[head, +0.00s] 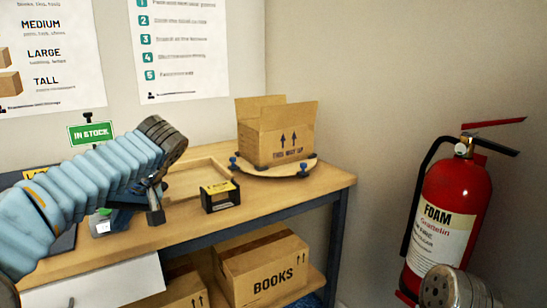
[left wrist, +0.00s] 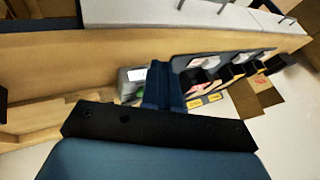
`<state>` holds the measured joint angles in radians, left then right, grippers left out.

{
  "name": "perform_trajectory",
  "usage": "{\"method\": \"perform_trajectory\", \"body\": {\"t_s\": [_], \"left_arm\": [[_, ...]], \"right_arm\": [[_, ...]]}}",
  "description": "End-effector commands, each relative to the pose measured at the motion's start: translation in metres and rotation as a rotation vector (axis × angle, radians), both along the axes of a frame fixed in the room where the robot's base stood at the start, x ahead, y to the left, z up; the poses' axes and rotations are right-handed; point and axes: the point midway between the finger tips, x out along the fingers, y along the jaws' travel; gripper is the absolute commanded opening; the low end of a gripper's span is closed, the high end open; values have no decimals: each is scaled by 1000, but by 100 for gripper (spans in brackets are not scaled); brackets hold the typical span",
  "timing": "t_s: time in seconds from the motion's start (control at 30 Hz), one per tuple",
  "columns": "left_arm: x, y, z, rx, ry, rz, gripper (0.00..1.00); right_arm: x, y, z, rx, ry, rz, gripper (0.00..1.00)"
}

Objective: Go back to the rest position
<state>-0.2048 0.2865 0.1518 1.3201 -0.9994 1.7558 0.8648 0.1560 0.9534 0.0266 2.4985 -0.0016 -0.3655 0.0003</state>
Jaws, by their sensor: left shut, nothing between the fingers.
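My left arm, in a light blue sleeve, comes in from the left in the head view. My left gripper (head: 155,203) points down over the front part of the wooden table (head: 270,194). Its fingers are shut and empty. In the left wrist view the dark blue fingers of my left gripper (left wrist: 163,88) stick out past a black plate. An open carton (head: 277,135) marked "THIS WAY UP" stands on a round wooden board to the right of the gripper, apart from it. My right gripper is not seen; a round grey part of my own shows at the lower right.
A small black and yellow box (head: 220,197) stands just right of the left gripper, near the table edge. A wooden tray (head: 203,172) lies behind it. A "BOOKS" carton (head: 262,272) sits on the lower shelf. A red fire extinguisher (head: 449,215) is at the right wall.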

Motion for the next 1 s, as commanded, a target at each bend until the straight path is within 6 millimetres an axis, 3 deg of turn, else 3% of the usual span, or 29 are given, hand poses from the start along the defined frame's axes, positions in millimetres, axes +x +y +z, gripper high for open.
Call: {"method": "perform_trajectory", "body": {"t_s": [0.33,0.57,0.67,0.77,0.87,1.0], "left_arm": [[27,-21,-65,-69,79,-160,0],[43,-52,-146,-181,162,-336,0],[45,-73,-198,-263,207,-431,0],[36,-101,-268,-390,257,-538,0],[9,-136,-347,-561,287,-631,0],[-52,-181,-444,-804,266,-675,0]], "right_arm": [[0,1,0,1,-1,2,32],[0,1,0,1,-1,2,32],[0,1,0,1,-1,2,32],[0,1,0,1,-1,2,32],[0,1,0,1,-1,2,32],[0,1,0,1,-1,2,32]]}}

○ ○ ○

* [GIVEN PROBLEM]:
Extract all lines from the data in which "state" is found.

* [WRITTEN RESPONSE]:
`<state>` holds the measured joint angles in radians, left then right, grippers left out.
<state>-0.2048 0.2865 0.1518 1.3201 -0.9994 1.7558 0.8648 0.1560 0.9534 0.0266 2.4985 -0.0016 -0.3655 0.0003</state>

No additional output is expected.